Exercise: Within the data that follows, how many lines carry the string "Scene"? Give the number alone.

Extracted data:
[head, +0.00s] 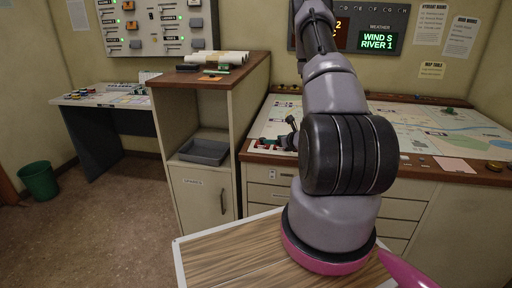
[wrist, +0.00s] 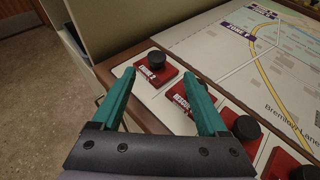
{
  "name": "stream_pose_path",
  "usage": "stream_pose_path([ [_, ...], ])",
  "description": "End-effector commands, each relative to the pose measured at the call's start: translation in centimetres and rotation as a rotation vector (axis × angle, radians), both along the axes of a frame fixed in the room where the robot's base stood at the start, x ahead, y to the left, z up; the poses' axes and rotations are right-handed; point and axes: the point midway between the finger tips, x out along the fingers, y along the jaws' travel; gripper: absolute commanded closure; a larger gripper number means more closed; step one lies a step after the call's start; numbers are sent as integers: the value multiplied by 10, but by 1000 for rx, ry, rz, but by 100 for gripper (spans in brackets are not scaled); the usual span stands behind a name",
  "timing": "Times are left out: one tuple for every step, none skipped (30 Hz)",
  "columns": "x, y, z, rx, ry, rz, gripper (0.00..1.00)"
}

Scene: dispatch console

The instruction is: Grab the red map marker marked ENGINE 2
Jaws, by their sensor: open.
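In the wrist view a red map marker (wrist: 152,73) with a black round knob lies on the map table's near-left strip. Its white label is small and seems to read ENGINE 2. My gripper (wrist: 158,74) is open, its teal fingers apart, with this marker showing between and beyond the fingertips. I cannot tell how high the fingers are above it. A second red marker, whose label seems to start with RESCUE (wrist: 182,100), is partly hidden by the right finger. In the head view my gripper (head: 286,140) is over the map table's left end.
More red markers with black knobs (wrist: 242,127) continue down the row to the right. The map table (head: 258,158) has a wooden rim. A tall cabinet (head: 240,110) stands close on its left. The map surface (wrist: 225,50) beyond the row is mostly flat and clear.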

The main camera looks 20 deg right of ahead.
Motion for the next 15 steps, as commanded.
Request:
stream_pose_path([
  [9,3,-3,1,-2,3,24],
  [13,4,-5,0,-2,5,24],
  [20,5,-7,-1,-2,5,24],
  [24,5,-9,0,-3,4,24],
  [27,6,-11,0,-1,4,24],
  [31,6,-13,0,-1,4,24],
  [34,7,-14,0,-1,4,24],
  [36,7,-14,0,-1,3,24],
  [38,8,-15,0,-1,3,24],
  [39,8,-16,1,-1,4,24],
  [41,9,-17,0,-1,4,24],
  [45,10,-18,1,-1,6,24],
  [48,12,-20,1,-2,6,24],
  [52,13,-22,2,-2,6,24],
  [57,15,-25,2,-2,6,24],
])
---
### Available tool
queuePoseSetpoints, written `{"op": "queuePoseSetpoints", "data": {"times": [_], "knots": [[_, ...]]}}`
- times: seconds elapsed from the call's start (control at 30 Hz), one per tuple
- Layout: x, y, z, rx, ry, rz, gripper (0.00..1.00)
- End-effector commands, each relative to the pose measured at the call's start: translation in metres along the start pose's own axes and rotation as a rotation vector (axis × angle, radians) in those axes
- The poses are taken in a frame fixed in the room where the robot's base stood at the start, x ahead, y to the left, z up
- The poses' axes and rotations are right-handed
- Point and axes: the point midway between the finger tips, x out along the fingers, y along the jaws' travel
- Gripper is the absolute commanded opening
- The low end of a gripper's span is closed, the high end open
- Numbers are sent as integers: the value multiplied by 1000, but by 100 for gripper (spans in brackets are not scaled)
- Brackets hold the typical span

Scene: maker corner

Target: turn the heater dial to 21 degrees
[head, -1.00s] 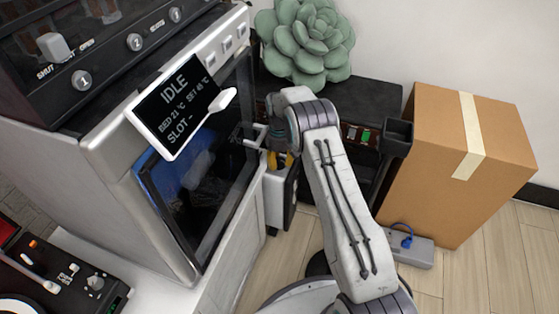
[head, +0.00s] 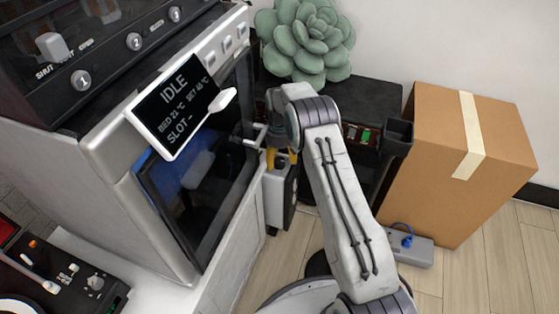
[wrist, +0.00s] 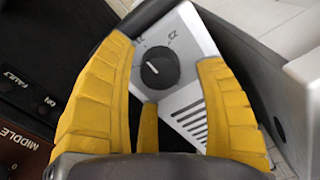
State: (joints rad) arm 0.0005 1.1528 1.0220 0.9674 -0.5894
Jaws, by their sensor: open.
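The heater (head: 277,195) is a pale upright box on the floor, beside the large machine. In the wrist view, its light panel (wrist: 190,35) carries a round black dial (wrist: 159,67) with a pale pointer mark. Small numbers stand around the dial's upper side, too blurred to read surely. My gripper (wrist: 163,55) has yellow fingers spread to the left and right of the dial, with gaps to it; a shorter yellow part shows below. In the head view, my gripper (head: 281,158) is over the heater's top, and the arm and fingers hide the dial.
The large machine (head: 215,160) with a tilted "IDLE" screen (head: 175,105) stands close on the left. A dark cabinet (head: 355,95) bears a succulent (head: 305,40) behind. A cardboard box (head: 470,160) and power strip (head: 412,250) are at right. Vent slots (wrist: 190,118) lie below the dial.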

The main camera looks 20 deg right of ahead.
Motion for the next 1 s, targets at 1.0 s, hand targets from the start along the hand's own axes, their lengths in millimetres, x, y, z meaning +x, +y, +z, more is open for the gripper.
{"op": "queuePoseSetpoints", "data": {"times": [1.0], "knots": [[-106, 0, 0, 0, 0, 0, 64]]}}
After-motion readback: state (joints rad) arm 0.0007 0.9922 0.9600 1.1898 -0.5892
...
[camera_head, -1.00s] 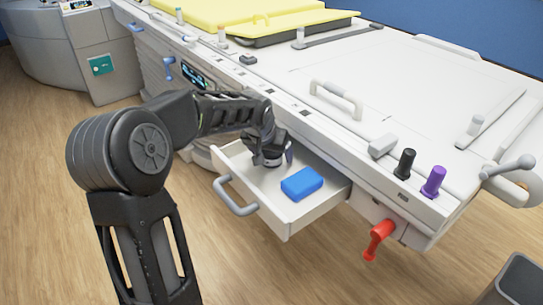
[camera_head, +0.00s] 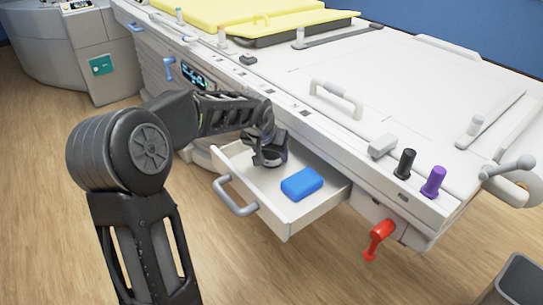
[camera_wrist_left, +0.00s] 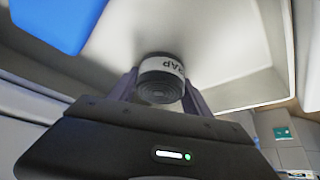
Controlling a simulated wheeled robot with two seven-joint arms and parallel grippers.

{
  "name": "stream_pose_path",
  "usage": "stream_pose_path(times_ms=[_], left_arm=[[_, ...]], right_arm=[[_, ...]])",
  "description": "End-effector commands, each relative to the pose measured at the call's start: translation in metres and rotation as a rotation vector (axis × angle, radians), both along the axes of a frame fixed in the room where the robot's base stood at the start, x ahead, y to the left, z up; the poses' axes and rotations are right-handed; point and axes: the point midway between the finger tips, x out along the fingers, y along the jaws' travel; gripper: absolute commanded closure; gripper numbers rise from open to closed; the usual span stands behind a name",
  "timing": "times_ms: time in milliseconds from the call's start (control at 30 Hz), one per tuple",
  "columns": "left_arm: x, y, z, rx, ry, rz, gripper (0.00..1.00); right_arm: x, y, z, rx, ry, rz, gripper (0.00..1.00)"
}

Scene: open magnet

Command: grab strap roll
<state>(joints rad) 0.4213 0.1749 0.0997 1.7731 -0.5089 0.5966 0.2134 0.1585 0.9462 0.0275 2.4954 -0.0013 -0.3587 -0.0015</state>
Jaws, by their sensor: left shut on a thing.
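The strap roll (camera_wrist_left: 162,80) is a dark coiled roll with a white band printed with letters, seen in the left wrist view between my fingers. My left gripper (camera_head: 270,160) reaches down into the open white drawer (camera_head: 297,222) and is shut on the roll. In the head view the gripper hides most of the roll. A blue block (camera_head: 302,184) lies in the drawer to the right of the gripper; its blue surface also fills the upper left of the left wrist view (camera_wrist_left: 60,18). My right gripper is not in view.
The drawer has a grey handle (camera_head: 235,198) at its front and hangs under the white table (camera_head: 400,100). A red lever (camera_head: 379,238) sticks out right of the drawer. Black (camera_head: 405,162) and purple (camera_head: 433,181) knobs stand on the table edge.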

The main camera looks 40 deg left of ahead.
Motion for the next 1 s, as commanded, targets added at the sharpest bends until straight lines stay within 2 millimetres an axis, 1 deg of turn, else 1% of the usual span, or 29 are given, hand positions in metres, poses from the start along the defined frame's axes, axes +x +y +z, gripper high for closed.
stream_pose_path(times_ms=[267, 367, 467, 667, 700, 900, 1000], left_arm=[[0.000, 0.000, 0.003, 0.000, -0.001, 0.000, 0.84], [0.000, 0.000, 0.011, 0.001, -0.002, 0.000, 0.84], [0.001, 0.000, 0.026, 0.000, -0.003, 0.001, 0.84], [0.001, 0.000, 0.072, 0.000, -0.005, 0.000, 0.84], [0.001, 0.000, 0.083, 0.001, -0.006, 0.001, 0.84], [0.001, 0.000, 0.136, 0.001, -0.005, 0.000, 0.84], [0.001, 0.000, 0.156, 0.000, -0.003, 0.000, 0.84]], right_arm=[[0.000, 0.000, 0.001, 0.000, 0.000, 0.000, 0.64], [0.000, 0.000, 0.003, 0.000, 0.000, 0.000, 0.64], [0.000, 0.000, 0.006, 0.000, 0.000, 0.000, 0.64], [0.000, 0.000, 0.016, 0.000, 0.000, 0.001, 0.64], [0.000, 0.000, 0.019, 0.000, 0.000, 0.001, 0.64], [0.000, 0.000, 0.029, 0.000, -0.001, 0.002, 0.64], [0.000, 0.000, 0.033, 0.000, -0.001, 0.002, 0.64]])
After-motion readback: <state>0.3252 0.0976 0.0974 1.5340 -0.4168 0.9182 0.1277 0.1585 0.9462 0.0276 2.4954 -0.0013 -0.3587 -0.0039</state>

Result of the task: 3